*Information shown:*
>>>

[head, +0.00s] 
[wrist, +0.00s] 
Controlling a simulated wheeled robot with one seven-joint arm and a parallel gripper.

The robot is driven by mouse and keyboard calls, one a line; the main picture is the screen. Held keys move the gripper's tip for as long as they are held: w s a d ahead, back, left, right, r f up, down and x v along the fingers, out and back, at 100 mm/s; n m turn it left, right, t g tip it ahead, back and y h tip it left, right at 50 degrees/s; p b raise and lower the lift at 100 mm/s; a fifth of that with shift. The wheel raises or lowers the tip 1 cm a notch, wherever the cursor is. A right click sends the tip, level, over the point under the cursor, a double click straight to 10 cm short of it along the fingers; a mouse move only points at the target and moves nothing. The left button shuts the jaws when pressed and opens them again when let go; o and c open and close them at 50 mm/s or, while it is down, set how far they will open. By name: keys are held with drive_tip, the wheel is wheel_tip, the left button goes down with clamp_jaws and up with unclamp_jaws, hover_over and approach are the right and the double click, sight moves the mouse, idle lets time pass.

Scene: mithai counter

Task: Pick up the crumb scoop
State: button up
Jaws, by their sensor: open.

<<<

*Problem to solve:*
Please output the complete data exactly.

*Written reply:*
[head, +0.00s] 
[wrist, +0.00s] 
Controlling a simulated wheeled robot with one seven-joint arm and a parallel gripper.

The robot is driven by mouse and keyboard calls, one a line; the main picture is the screen. Held keys move the gripper's tip for as long as they are held: w s a d ahead, back, left, right, r f up, down and x v along the fingers, out and back, at 100 mm/s; n m turn it left, right, t g tip it ahead, back and y h tip it left, right at 50 degrees/s; p b raise and lower the lift at 100 mm/s; a fifth of that with shift. The wheel raises or lowers the tip 1 cm a notch, wherever the cursor is. A right click sends the tip, level, over the point under the cursor, a double click straight to 10 cm short of it along the fingers; a mouse move only points at the target and moves nothing. The left button shuts the jaws when pressed and opens them again when let go; o and c open and close them at 50 mm/s or, while it is down, set how far they will open. By name: keys are held with drive_tip, the wheel is wheel_tip, the left button goes down with clamp_jaws and up with unclamp_jaws, hover_over and approach are the right and the double click, sight moves the mouse, idle lets time pass.

Scene: mithai counter

Task: Pick up the crumb scoop
State: button up
Jaws, by their sensor: open.

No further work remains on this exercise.